The will of testator contained the provision following: "I direct my executors to cause my seat in the New York Stock Exchange to be sold as soon after my decease as possible, and also to collect and receive the amount of insurance upon my life from the New York Stock Exchange, and out of the proceeds thereof and out of the proceeds of my estate to pay the sum of $20,000 to my beloved aunt. Miss Elizabeth Cottam." The so-called insurance was a gratuity, which on his death became payable to said aunt, who collected it. Held, That the executors were entitled to treat the legatee's receipt of the $10,000 from the Stock Exchange as a payment pro tanto on account of the $20,000 legacy, and that the legatee is entitled to legal interest upon the remaining $10,000 from one year after the death of the testator until her claim shall be fully discharged.

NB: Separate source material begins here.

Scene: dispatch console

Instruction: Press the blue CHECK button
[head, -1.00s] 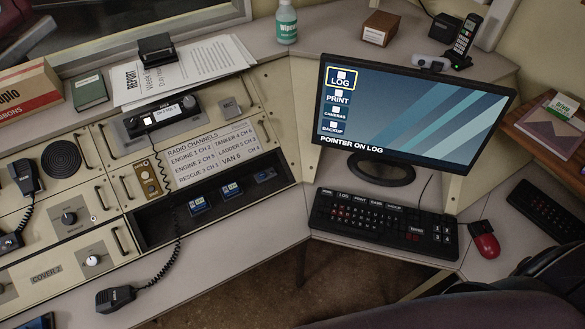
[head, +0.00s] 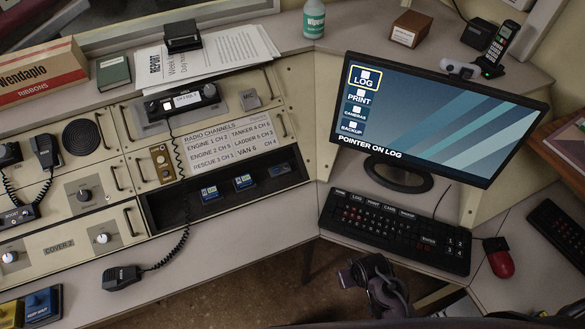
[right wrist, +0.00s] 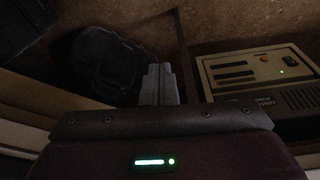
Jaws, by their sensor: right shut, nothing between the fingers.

Application by a legatee to compel the executors of decedent to pay her a legacy of $20,000 bequeathed to her by testator's will.

The second article of the will is in the words following: "I direct my executors to cause my seat in the New York Stock Exchange to be sold as soon after my decease as possible, and also to collect and

receive the amount of insurance upon my life from the New York Stock Exchange, and out of the proceeds thereof and out of the proceeds of my estate to pay the sum of $20,000 to my beloved aunt, Miss Elizabeth Cottam of Chatham Four Corners, Columbia County, State of New York; I direct that this legacy be paid as speedily as the law will permit."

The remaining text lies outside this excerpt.